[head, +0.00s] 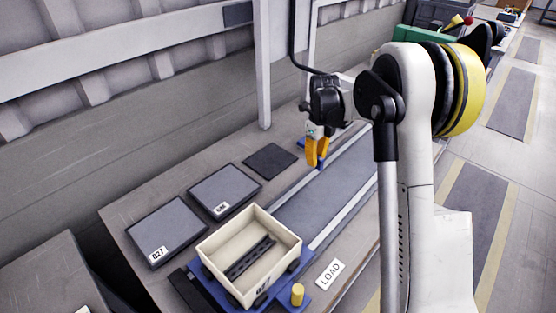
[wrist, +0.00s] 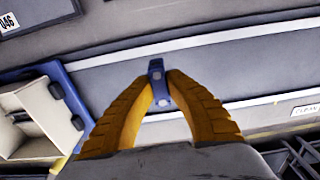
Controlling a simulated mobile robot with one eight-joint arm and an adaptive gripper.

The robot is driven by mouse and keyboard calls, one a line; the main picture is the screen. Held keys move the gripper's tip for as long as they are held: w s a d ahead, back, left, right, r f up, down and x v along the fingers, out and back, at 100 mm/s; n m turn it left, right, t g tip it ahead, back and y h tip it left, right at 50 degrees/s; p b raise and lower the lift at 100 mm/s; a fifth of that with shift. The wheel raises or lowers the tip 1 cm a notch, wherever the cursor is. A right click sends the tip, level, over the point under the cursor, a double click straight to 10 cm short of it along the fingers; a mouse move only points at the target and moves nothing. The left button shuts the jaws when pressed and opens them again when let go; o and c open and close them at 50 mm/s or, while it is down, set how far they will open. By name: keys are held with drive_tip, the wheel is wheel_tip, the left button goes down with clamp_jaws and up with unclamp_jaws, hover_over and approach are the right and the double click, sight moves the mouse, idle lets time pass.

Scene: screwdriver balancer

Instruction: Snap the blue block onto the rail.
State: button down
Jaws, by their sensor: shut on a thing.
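My gripper (head: 316,162) has two orange-yellow fingers and points down over the far part of a grey track. It is shut on a small blue block (wrist: 156,67), which shows between the fingertips in the wrist view. In the head view only a little blue (head: 321,164) shows at the fingertips. A pale rail (head: 343,209) runs along the near side of the grey track, and another pale rail (wrist: 104,60) edges the far side. The block appears near the far rail; I cannot tell whether they touch.
A cream bin (head: 215,247) holding dark slotted bars sits on a blue carrier at the track's near end. A yellow peg (head: 297,295) and a LOAD label (head: 330,273) are beside it. Dark pads (head: 225,189) lie left of the track. A wall stands behind.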

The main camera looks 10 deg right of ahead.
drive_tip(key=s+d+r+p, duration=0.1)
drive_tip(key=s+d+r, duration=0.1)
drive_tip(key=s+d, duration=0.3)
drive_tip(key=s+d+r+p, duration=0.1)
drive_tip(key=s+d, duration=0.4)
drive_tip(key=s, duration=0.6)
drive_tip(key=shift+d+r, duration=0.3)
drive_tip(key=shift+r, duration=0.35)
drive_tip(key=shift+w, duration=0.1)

■ ■ ■

Take the lines from the start of the material to the line with "State: button down", both included, and transcribe them exactly without the pictures.

[head, +0.00s] 
[wrist, +0.00s] 
Controlling a simulated mobile robot with one eight-joint arm and an adaptive gripper.

The robot is driven by mouse and keyboard calls, one a line; the main picture is the screen. Held keys move the gripper's tip for as long as they are held: w s a d ahead, back, left, right, r f up, down and x v along the fingers, out and back, at 100 mm/s; n m turn it left, right, t g tip it ahead, back and y h tip it left, right at 50 degrees/s; p b raise and lower the lift at 100 mm/s; a fifth of that with shift. The wheel raises or lowers the tip 1 cm a notch, wherever the cursor is. A right click sends the tip, level, over the point under the cursor, a double click straight to 10 cm short of it along the fingers; a mouse move only points at the target and moves nothing. The left button shuts the jaws when pressed and opens them again when let go; o and c open and close them at 50 mm/s or, while it is down, set how far they will open. By name: keys are held with drive_tip, the wheel is wheel_tip, the left button goes down with clamp_jaws and up with unclamp_jaws, hover_over and approach are the right and the double click, sight moves the mouse, idle lets time pass.

Scene: screwdriver balancer

Instruction: Snap the blue block onto the rail.
State: button down

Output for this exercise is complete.